Reputation: 127
process and data scraping of url
( within all given links in a loop )looks like :
for url in urls :
page=requests.get(url)
#fetch and proceed page here and acquire cars info one per page
print(car.name)
print(car_table)
and the output :
BMW
['color','red','weight','50kg','height','120cm','width','200cm','serial','','owner','']
FORD
['color','','weight','','height','','width','','serial','','owner','']
HONDA
['color','blue','weight','60kg','height','','width','160cm','serial','OMEGA','owner','']
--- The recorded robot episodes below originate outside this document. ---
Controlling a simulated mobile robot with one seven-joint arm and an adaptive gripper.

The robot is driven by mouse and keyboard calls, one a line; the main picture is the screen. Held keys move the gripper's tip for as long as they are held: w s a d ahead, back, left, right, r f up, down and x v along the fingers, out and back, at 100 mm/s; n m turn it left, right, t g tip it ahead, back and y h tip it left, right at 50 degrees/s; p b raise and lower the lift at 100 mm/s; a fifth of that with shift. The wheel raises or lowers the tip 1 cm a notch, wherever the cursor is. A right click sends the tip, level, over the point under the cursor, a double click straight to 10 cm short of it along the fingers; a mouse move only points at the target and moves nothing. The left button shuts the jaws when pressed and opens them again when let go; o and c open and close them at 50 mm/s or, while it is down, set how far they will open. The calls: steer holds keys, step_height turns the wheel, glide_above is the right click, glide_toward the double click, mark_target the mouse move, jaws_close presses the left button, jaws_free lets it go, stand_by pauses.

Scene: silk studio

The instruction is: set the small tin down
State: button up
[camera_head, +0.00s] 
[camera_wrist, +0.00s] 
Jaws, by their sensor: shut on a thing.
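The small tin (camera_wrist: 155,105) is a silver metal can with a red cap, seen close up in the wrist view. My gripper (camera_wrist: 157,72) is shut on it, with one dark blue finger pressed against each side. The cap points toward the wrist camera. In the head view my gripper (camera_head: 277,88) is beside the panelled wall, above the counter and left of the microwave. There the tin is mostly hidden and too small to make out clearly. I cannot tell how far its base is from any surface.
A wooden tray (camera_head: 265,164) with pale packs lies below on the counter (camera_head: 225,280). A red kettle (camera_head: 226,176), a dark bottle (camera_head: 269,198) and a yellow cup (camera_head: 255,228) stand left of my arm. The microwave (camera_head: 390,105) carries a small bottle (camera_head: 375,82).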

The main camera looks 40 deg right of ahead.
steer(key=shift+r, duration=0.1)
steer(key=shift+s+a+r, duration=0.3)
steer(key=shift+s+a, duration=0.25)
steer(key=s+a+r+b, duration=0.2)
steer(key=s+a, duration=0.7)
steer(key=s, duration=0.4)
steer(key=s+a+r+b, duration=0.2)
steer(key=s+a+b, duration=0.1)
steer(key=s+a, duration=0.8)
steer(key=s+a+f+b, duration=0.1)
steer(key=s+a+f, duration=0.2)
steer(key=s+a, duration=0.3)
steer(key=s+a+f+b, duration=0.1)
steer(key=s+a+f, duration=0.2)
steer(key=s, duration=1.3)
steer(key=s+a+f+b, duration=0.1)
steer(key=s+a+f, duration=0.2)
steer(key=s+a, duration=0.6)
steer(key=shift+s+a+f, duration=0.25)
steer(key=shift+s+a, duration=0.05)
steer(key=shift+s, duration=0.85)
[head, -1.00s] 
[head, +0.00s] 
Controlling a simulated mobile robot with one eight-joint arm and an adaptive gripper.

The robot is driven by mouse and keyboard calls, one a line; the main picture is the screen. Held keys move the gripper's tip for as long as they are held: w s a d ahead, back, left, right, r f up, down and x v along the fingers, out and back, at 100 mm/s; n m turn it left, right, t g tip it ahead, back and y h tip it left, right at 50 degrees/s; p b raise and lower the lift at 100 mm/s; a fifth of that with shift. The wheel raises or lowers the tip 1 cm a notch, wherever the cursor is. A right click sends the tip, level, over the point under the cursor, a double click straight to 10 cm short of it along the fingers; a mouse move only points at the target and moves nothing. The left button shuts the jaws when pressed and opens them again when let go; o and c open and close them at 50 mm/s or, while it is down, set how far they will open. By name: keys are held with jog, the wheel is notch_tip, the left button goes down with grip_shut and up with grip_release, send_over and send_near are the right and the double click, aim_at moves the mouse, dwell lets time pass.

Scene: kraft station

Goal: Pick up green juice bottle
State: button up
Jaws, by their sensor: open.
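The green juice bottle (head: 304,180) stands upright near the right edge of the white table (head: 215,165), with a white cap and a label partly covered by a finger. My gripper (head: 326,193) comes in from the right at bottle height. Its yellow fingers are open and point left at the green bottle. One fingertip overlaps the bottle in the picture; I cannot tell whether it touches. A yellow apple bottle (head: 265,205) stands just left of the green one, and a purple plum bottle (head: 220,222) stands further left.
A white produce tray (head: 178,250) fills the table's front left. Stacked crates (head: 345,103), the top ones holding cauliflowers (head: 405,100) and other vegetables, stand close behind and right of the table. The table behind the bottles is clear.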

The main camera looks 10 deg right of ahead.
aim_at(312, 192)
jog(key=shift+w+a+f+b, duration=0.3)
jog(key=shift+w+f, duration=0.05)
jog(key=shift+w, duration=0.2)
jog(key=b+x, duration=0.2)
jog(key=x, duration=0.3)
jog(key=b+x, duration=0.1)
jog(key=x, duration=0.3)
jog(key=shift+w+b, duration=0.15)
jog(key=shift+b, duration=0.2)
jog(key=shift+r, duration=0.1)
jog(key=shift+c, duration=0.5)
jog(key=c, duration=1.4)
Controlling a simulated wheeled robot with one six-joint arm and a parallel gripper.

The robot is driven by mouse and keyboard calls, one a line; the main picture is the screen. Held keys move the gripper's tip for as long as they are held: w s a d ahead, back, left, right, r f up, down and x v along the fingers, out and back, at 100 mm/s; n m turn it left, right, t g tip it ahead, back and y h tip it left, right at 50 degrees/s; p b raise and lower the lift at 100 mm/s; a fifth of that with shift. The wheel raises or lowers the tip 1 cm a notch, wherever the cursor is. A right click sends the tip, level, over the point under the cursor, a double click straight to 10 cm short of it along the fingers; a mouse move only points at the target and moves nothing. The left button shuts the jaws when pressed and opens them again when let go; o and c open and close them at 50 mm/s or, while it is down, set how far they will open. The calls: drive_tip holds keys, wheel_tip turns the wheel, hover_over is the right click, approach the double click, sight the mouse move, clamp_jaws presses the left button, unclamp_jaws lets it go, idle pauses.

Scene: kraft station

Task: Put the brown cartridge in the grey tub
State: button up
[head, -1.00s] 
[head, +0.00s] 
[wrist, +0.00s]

at the end how can i have a dataframe same as below by considering that i dunno number of car fields(columns) and number of cars(index) but defined df with them as columns and index
print(car_df)
-----|color|weight|height|width|serial|owner
BMW |red 50 120 200
FORD |
HONDA|blue 60 160 OMEGA
any help appreciated :)
Upvotes: 0
Views: 69
Reputation: 4548
This approach is to create a list of dicts as we iterate through the urls, and then after the loop we convert this to a dictionary. I'm assuming that the car_table is always the column followed by the value over and over again
import pandas as pd
import numpy as np
#Creating lists from your output instead of requesting from the url since you didn't share that
car_names = ['BMW','FORD','HONDA']
car_tables = [
['color','red','weight','50kg','height','120cm','width','200cm','serial','','owner',''],
['color','','weight','','height','','width','','serial','','owner',''],
['color','blue','weight','60kg','height','','width','160cm','serial','OMEGA','owner',''],
]
urls = range(len(car_names))
all_car_data = []
for url in urls:
car_name = car_names[url] #using car_name instead of car.name for this example
car_table = car_tables[url] #again, you get this value some other way
car_data = {'name':car_name}
columns = car_table[::2] #starting from 0, skip every other entry to just get the columns
values = car_table[1::2] #starting from 1, skip every other entry to just get the values
#Zip the columns together with the values, then iterate and update the dict
for col,val in zip(columns,values):
car_data[col] = val
#Add the dict to a list to keep track of all the cars
all_car_data.append(car_data)
#Convert to a dataframe
df = pd.DataFrame(all_car_data)
#df = df.replace({'':np.NaN}) #you can use this if you want to replace the '' with NaNs
df
Output:
name color weight height width serial owner
0 BMW red 50kg 120cm 200cm
1 FORD
2 HONDA blue 60kg 160cm OMEGA
Upvotes: 1